Your task:
Quote the lines exactly, starting with the line that contains "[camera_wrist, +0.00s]" and ending with the line that contains "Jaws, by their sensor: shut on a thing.", and leave out all other lines.

Robot task records:

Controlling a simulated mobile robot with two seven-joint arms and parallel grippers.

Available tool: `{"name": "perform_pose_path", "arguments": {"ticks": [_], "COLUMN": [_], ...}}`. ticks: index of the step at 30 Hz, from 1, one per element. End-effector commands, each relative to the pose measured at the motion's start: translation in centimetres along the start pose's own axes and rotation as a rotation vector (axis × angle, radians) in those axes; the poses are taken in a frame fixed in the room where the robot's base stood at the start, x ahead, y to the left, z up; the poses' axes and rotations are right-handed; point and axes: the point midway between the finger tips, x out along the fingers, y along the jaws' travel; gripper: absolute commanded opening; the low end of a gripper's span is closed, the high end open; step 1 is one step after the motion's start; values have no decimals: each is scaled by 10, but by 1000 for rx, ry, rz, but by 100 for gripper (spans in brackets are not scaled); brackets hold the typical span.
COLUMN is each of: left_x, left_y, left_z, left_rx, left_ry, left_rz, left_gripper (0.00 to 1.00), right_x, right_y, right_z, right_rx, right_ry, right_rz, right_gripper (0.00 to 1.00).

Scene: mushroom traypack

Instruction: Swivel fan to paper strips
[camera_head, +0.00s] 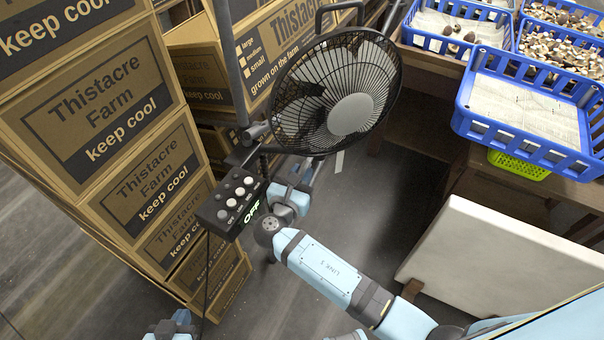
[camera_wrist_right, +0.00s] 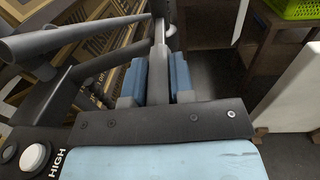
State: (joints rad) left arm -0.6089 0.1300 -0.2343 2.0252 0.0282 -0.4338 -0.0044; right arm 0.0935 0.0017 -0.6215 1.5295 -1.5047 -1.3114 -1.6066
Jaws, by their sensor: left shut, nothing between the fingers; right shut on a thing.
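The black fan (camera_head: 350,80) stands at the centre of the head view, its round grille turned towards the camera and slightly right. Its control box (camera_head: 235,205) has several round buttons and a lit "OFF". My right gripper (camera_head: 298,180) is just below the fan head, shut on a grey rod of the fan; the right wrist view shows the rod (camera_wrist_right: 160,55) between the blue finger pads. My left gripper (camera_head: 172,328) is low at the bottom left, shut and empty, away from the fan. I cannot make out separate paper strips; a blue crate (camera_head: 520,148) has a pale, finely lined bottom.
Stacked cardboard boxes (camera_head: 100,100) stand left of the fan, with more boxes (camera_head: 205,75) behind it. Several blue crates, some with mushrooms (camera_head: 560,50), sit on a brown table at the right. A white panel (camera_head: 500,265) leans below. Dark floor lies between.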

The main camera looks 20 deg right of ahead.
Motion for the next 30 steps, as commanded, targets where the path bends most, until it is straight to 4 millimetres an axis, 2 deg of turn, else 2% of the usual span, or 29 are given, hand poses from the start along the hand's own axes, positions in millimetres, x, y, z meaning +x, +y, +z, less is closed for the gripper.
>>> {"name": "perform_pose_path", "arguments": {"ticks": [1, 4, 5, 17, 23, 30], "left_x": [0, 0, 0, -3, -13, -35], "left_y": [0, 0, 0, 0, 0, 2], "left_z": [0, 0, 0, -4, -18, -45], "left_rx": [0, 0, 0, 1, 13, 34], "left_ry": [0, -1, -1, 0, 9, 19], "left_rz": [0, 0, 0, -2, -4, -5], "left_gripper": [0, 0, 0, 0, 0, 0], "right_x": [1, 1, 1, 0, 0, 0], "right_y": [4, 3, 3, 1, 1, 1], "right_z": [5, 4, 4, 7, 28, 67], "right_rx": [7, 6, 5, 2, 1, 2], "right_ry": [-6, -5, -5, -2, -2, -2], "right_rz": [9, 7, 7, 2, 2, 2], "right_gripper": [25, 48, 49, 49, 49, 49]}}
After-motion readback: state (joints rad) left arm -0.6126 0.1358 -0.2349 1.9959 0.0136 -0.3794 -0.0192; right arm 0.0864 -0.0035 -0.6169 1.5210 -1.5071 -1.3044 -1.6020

* * *

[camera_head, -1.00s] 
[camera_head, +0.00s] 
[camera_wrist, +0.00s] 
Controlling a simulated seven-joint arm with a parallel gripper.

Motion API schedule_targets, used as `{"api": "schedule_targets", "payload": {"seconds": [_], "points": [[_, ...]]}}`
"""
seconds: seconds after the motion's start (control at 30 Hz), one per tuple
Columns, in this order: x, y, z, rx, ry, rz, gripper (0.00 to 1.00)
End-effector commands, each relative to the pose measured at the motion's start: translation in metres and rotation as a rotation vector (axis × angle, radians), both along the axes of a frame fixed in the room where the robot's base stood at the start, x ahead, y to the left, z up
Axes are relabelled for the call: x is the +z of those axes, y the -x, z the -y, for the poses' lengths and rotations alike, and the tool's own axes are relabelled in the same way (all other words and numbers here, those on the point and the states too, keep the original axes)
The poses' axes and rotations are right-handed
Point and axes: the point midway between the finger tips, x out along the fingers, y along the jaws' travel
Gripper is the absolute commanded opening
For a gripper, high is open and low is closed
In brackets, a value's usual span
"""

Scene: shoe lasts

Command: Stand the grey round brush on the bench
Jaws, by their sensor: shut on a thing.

Written response:
[camera_wrist, +0.00s] 
Controlling a simulated seven-joint arm with a parallel gripper.

Motion API schedule_targets, used as `{"api": "schedule_targets", "payload": {"seconds": [_], "points": [[_, ...]]}}`
"""
seconds: seconds after the motion's start (control at 30 Hz), one per tuple
Columns, in this order: x, y, z, rx, ry, rz, gripper (0.00 to 1.00)
End-effector commands, each relative to the pose measured at the motion's start: translation in metres and rotation as a rotation vector (axis × angle, radians), both along the axes of a frame fixed in the room where the robot's base stood at the start, x ahead, y to the left, z up
Axes are relabelled for the call: x is the +z of those axes, y the -x, z the -y, for the poses' lengths and rotations alike, and the tool's own axes are relabelled in the same way (all other words and numbers here, those on the point and the states too, keep the original axes)
The poses' axes and rotations are right-handed
Point and axes: the point midway between the finger tips, x out along the fingers, y along the jaws' travel
Gripper is the absolute commanded opening
For a gripper, high is open and low is closed
In brackets, a value's usual span
"""

Scene: shoe lasts

Command: Stand the grey round brush on the bench
Jaws, by their sensor: shut on a thing.

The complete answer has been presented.